When Barnes died, a Montreal newspaper noted, “Of the propagandist he had not a particle in his methods or nature.” But, though esteemed by many, his work in the arts did not build membership in his church. Few of those who flocked to hear him joined the congregation, which during his pastorate diminished to little more than a third its size when he arrived. In the last few years of his ministry, he successfully oversaw construction of a beautiful new church building. It was everything he thought a place of worship should be. His obituary concluded, “The name of Dr Barnes will long be remembered in Montreal as worn by a scholar, an artist and poet in one; a really great preacher . . . and chiefly perhaps as a considerate, noble Christian gentleman.”
The minute-books of the Church of the Messiah, Montreal, a scrapbook containing newspaper clippings about Barnes, transcriptions of several Barnes sermons, and manuscript histories of the congregation are in the archives of the Unitarian Church of Montreal, Quebec. There are a very few letters in the Unitarian Universalist Association Archives in Boston, Massachusetts. Barnes wrote the article on Unitarianism in Canada in An Encyclopedia of the Country (1898). Howard Turner Barnes wrote a number of books on water and ice, including On Some Measurements of the Temperature of the Lachine Rapids (1898), Ice Formation (1906), Icebergs and Their Location in Navigation (1913), Thermit and Icebergs (1927), and Ice Engineering (1928).

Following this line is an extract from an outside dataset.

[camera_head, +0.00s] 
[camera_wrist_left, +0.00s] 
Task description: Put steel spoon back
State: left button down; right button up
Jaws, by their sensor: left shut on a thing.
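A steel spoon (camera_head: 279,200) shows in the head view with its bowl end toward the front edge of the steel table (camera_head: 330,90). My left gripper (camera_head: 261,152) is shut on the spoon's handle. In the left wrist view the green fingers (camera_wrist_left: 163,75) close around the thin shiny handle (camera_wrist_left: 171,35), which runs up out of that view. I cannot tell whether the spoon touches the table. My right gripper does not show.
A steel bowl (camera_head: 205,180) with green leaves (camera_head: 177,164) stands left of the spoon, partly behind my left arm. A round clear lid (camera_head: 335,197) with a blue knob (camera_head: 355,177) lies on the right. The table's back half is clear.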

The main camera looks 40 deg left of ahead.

Published sources of information on Barnes include George H. Dearborn, Historical Sketch of the Unitarian Church of Melrose, Mass. (1900); Samuel A. Eliot, ed., Heralds of a Liberal Faith, Vol. 4 (1952); Charles W. Eddis, ed.: A Century and a Half (1992); E.A. Collard et al, Montreal’s Unitarians, 1832-2000 (2001); and Phillip Hewett, “William Sullivan Barnes”, in The Dictionary of Canadian Biography (1998). Material on Barnes’s sons is found in the Canadian Encyclopedia, the Dictionary of Canadian Artists, and Obituary Notices of Fellows of The Royal Society (November 1952).